THE EXERCISE:
Set down all of the data exactly as it appears.
>> start PROVIDED MATERIAL
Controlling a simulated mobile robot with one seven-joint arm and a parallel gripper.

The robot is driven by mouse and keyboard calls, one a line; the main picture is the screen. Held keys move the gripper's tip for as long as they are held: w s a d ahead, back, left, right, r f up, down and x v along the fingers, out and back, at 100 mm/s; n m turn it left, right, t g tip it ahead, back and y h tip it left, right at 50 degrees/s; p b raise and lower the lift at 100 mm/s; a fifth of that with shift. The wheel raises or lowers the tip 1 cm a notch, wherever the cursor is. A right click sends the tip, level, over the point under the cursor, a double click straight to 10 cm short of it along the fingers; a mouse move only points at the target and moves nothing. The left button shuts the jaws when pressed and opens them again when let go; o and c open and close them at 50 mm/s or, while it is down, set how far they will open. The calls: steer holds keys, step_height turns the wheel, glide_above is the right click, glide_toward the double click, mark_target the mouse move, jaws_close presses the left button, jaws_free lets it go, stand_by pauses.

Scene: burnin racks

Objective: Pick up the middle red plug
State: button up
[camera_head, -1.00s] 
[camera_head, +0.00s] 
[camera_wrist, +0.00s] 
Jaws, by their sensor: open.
>> end PROVIDED MATERIAL
TASK OUTPUT:
Controlling a simulated mobile robot with one seven-joint arm and a parallel gripper.

The robot is driven by mouse and keyboard calls, one a line; the main picture is the screen. Held keys move the gripper's tip for as long as they are held: w s a d ahead, back, left, right, r f up, down and x v along the fingers, out and back, at 100 mm/s; n m turn it left, right, t g tip it ahead, back and y h tip it left, right at 50 degrees/s; p b raise and lower the lift at 100 mm/s; a fifth of that with shift. The wheel raises or lowers the tip 1 cm a notch, wherever the cursor is. A right click sends the tip, level, over the point under the cursor, a double click straight to 10 cm short of it along the fingers; a mouse move only points at the target and moves nothing. The left button shuts the jaws when pressed and opens them again when let go; o and c open and close them at 50 mm/s or, while it is down, set how far they will open. The calls: steer holds keys, step_height turns the wheel, glide_above is the right click, glide_toward the double click, mark_target the mouse move, jaws_close presses the left button, jaws_free lets it go, stand_by pauses.

Scene: burnin racks

Objective: Pick up the middle red plug
State: button up
[camera_head, -1.00s] 
[camera_head, +0.00s] 
[camera_wrist, +0.00s] 
Jaws, by their sensor: open.

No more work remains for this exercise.